Announcing the perpetrator of the most recent mass shooting, the police chief of Virginia Beach said pointedly: “I'm only going to mention his name once.” It's been gratifying to note other news commentators following his lead.

This restraint fulfills an ancient and ancestral urge: why reward ill-wreakers with fame?

Case in point: the Troll-in-Chief. We've got a geis in place against mentioning his name at our coven meetings, and I note that, even at other times, we do the same. I've noticed the same practice among other Lefties.

To speak the name gives life, said the people of ancient Egypt. To this end, they spoke of You-Know-Who—the heretic pharaoh—not by name, but as the Criminal of Akhetaten.

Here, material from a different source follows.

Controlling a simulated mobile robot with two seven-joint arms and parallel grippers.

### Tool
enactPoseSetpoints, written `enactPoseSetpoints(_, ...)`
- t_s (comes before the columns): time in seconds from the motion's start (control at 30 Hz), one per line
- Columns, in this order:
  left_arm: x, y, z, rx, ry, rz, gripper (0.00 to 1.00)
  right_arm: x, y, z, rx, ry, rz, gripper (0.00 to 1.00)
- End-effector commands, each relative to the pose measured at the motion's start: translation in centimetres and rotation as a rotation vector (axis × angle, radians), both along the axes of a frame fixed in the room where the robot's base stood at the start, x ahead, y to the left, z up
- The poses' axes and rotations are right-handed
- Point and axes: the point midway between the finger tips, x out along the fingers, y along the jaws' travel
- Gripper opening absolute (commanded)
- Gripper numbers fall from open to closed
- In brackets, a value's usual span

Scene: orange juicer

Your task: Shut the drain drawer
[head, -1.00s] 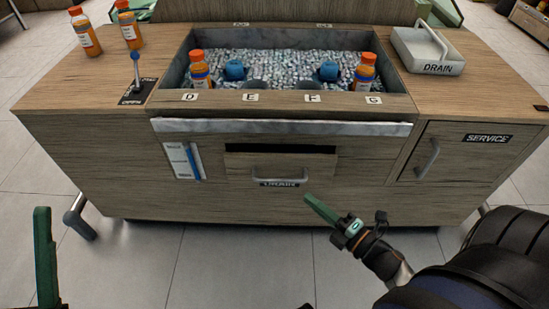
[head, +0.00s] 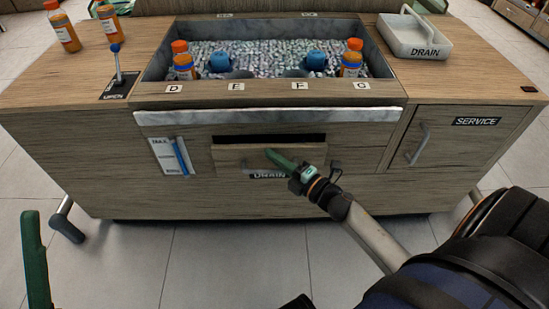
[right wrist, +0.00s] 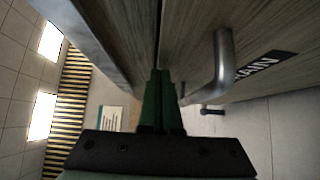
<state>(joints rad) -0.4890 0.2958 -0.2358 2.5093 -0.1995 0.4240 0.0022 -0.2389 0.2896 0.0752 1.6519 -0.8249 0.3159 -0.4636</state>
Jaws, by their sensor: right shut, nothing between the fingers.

Why give life to the undeserving?

The ancestors were driven to deeds of heroism to make their names live after them. As for those who do the opposite, let their names die with them.

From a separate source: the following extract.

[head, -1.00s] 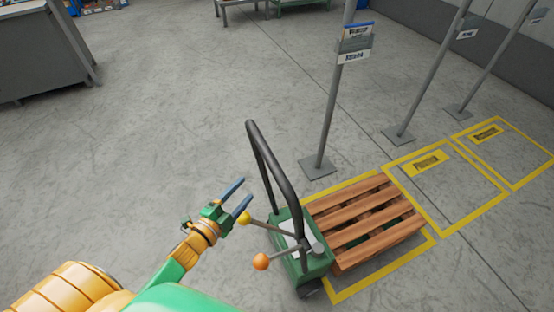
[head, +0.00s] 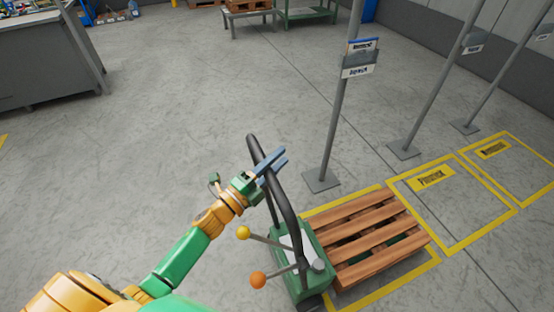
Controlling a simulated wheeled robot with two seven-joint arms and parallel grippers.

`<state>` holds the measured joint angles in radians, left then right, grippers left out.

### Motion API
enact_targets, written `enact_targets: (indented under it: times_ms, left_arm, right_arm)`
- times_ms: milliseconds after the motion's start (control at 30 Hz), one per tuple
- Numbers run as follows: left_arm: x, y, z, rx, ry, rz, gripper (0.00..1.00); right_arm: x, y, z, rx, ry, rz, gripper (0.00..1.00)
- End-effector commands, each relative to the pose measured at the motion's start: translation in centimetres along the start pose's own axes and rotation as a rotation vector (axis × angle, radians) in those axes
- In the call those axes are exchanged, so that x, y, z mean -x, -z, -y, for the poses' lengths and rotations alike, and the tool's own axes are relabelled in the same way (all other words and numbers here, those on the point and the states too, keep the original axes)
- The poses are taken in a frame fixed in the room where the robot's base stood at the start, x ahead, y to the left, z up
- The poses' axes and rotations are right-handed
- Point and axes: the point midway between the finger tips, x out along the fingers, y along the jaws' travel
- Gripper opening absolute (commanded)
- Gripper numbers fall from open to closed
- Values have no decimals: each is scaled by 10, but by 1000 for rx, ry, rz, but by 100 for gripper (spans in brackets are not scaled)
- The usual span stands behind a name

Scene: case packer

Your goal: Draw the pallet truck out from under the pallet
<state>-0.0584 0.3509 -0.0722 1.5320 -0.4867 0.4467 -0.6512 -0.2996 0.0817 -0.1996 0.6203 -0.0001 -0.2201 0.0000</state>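The green pallet truck (head: 291,262) stands in the lower middle of the head view, with a dark looped handle (head: 285,203) rising from it. It is against the near-left end of the brown wooden pallet (head: 368,230); its forks are hidden beneath the slats. Two levers stick out to the left, one with a yellow knob (head: 243,233), one with an orange knob (head: 258,280). My left gripper (head: 281,157) is at the upper part of the handle, its blue fingers apart and crossing the bar in the picture. I cannot tell whether they touch it. My right gripper is not in view.
The pallet lies in a yellow-outlined floor bay (head: 398,291). A grey sign post (head: 340,110) stands on a base plate just behind it. More marked bays and posts (head: 435,90) run to the right. The floor left of the truck is clear; a grey cabinet (head: 45,65) stands far left.

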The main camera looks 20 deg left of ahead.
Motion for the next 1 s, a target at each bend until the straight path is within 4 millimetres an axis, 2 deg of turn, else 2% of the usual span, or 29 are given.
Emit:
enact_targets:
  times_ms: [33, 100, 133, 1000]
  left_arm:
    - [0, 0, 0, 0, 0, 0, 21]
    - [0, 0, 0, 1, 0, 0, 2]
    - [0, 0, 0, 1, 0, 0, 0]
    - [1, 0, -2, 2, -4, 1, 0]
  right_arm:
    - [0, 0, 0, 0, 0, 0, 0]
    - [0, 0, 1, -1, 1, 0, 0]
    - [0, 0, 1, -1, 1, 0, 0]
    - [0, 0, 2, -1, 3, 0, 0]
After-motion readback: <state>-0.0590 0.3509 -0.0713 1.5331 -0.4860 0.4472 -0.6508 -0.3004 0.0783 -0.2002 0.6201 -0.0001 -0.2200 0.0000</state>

"The dead are pleased when their names are remembered," say the Kalasha, the only remaining Indo-European-speaking people who have practiced their traditional religion without interruption since antiquity. The bale-workers, let us deservedly forget.

On the day that Alexander the Great was born, the most beautiful temple in the world—the temple of Artemis at Ephesos—was destroyed by a massive fire. When they caught the arsonist, they asked, unbelieving, “Why did you do it?”

“I wanted my name to live forever,” he replied.

“Fine,” said the priests. “No one will ever mention your name again.”

To this day, we don't know for sure what it was.